A ação foi relatada pelo ministro Fachin e revisada pelo ministro Celso de Mello, que ficaram vencidos em parte. Gilmar Mendes e Lewandowski seguiram o voto parcialmente divergente do ministro Toffoli, que absolveu os réus de todas as condenações - inclusive a nova tipificação de falsidade ideológica para fins eleitorais (caixa dois) proposta pelo relator ao ato da senadora.
O presidente da turma, ministro Lewandowski, informou logo no início da sessão que terminariam hoje o julgamento da ação; em decorrência da pauta extensa, convocou sessão extraordinária para a próxima terça-feira, 26, no período da manhã. De fato, a sessão foi encerrada quase às 23h.
Gleisi, Paulo Bernardo e o empresário Ernesto Kugler Rodrigues foram acusados de solicitar e receber R$ 1 milhão oriundos de esquema de corrupção na Petrobras para a campanha eleitoral de Gleisi ao Senado, em 2010. A denúncia foi recebida pela 2ª turma em julgamento realizado em setembro de 2016.
Na sessão desta terça-feira, 19, após a leitura do relatório pelo ministro Fachin, o subprocurador-Geral da República Carlos Vilhena pediu o provimento da denúncia em todos os seus termos em relação aos três denunciados, para que fossem condenados por corrupção passiva majorada, lavagem de dinheiro majorada, bem como sejam aplicadas as penas patrimoniais e a perda da função pública.

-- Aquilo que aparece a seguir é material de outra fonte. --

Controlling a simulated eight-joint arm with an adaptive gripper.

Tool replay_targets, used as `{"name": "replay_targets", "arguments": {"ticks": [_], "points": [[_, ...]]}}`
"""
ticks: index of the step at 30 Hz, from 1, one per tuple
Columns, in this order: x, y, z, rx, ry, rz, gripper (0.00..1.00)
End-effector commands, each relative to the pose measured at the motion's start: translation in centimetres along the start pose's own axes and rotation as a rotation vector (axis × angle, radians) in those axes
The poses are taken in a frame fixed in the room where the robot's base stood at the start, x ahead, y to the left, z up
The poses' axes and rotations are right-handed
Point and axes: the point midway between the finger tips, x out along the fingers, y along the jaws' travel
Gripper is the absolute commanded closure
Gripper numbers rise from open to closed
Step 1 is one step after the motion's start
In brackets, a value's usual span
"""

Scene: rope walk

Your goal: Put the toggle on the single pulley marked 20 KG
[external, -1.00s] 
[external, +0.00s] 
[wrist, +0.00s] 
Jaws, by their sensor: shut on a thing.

"A senadora devia ter estancado a sangria que ocorria na Petrobras. Não se cuida de dever genérico e abstrato descumprido sem ciência."
Defesas
O advogado Rodrigo de Bittencourt Mudrovitsch (Mudrovitsch Advogados) logo no início destacou na sustentação oral em defesa da senadora Gleisi Hoffmann que a ação penal é única e exclusivamente lastreada "nas palavras confusas de colaboradores premiados".
"A acusação do Ministério Público carece de qualquer outro elemento probatório. A denúncia sequer teria sido recebida dois anos atrás, segundo o entendimento atual da turma; é inquestionável que o substrato da denúncia é exclusivamente fulcrado em palavras de colaboradores, que sequer se autoconfirmam."
Assista ao vídeo:
A defesa destacou trechos da força-tarefa da Lava Jato que desqualificaram as palavras de Paulo Roberto Costa para então completar: “Temos um colaborador que, nas palavras do Ministério Público, não merece credibilidade.”

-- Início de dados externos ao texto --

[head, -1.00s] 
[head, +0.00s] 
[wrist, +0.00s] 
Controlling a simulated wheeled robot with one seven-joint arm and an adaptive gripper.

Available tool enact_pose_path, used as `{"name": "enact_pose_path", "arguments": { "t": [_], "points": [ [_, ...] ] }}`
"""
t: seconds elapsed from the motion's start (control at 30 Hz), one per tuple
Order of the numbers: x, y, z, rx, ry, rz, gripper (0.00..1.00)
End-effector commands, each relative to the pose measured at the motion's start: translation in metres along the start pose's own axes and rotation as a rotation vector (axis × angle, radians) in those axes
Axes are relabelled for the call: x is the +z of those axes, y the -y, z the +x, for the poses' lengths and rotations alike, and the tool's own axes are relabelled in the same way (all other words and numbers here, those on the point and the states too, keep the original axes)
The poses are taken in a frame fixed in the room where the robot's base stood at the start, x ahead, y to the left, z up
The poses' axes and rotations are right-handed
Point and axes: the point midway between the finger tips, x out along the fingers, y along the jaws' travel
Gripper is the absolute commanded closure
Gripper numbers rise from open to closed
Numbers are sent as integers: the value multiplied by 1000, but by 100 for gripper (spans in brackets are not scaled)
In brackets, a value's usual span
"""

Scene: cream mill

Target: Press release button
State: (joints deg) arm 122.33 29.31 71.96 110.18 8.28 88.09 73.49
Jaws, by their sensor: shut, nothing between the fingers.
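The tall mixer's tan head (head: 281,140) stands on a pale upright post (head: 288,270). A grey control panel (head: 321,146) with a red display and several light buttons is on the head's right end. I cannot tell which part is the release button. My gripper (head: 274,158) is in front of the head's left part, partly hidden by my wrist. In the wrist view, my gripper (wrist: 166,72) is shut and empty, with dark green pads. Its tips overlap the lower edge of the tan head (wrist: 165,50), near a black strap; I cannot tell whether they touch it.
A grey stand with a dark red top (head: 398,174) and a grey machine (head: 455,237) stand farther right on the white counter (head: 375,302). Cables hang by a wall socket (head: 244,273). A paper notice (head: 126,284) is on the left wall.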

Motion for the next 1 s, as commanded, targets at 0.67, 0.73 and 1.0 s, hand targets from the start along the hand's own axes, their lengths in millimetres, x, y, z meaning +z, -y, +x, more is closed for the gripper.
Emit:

A divergência nas versões apresentadas entre Paulo Roberto Costa e Alberto Yousseff também foi destacada pelo defensor. Fazendo um distinguish em relação à primeira ação penal da Lava Jato julgada pela turma, há poucas semanas, Mudrovitsch citou que não há registro de entrada de Gleisi ou Paulo Bernardo em qualquer local dos colaboradores.
"No caso da AP 996, havia algum rastro do dinheiro, segundo V. Exas. No presente caso sequer temos segurança da pessoa que teria entregue o dinheiro. (...) A acusação é vazia de qualquer elemento probatório e consagra o mau uso do instituto da colaboração premiada."

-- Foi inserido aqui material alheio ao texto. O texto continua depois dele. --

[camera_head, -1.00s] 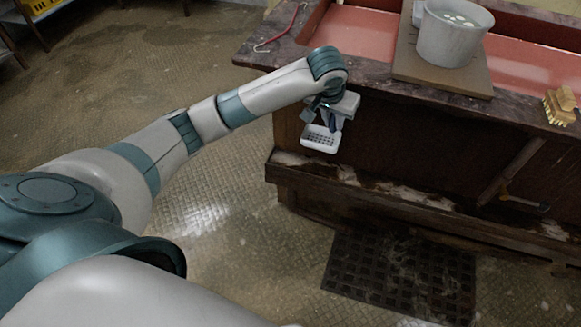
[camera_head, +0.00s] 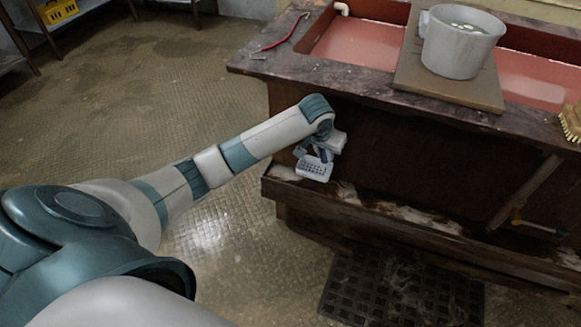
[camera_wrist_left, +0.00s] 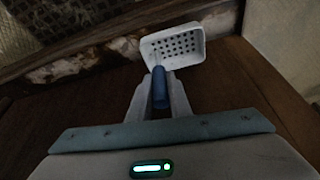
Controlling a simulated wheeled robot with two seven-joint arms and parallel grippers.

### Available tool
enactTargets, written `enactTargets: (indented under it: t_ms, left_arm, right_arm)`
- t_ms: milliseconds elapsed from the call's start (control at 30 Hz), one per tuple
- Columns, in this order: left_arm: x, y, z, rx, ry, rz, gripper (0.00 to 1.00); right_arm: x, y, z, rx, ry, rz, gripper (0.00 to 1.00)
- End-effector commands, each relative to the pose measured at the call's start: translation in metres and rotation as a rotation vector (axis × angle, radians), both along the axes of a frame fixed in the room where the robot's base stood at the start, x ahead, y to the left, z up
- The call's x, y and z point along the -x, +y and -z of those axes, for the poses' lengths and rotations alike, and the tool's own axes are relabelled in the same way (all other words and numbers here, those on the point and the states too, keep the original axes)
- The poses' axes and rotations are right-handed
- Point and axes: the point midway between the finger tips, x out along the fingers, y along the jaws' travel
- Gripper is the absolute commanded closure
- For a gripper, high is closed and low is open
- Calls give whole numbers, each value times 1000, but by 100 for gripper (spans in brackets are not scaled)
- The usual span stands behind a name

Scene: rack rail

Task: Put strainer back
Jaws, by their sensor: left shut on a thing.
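The strainer (camera_head: 314,169) is a small white rectangular basket with rows of holes. It is held in front of the counter's dark front panel, above the ledge. My left gripper (camera_head: 318,148) is shut on the strainer's handle. In the left wrist view the strainer (camera_wrist_left: 173,46) points away from my left gripper (camera_wrist_left: 160,95), and its blue handle (camera_wrist_left: 159,86) lies between the fingers. My right gripper is not in view.
The counter (camera_head: 350,75) holds a red-lined basin (camera_head: 357,43). A grey pot (camera_head: 460,45) stands on a board (camera_head: 447,88). A red-handled tool (camera_head: 280,36) lies at the left, a brush (camera_head: 571,121) at the right edge. A dark floor mat (camera_head: 400,290) lies below the ledge (camera_head: 400,220).

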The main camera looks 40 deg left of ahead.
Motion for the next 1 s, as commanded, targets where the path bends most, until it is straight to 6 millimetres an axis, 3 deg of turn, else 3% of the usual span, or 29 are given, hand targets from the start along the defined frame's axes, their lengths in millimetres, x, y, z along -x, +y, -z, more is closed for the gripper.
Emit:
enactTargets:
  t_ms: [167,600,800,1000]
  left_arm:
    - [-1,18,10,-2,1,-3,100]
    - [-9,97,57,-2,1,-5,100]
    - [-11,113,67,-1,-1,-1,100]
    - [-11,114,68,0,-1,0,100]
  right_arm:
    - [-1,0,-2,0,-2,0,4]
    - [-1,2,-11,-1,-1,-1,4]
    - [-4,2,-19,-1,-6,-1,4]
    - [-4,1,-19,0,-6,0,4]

Por sua vez, o advogado Juliano Breda, em defesa do ex-ministro Paulo Bernardo, sustentou que o julgamento seria importante para “a reconstitucionalização do processo penal brasileiro”; para ele, trata-se de “processo simbólico que revela o prévio conluio entre colaboradores”.
"O grave da Lava Jato é que o MPF trata os colaboradores com credibilidade seletiva. O que não interessa à versão acusatória é prontamente desprezado."
Também o advogado destacou que não há registro de qualquer agenda de reunião entre Paulo Roberto Costa, Paulo Bernardo e Gleisi Hoffmann: “Não há registros de ligações telefônicas. O MP não trouxe aos autos um e-mail, uma mensagem, uma ligação entre Paulo Bernardo e Paulo Roberto Costa. Este diz que nunca tratou desse assunto com Paulo Bernardo, ao contrário de Alberto Yousseff, que muda seis vezes de versão. (...) Todos os colaboradores se contradizem. Uma delação mata a outra, se aniquilam.”
A advogada Verônica Abdalla Sterman também falou em defesa de Paulo Bernardo. Em seguida, foi a vez do advogado José Carlos Garcia sustentar oralmente da tribuna em favor do empresário. Garcia reafirmou as “graves contradições que existem no âmbito do processo” e assegurou que “não há prova efetiva desse recebimento. E não há prova também de que Ernesto tenha de algum modo participado de qualquer esquema espúrio na Petrobras”.
Após quase quatro horas de sustentações orais, a sessão foi suspensa por cerca de meia hora.
Falsidade ideológica
O ministro Edson Fachin iniciou o voto rejeitando as quatro preliminares que foram suscitadas. Em seguida, passando ao mérito, S. Exa. consignou logo no início que os fatos apontados nas colaborações encontram suporte em outros elementos de prova produzidos sob o crivo do contraditório.
"O cotejo entre as narrativas e por ocasião dos interrogatórios em juízo revela efetiva atuação de Ernesto na campanha de Gleisi. Admitida essa participação, ainda que informal, é plenamente compatível com a versão da denúncia a circunstância de que Ernesto foi encarregado do recebimento dos valores de Paulo Roberto Costa."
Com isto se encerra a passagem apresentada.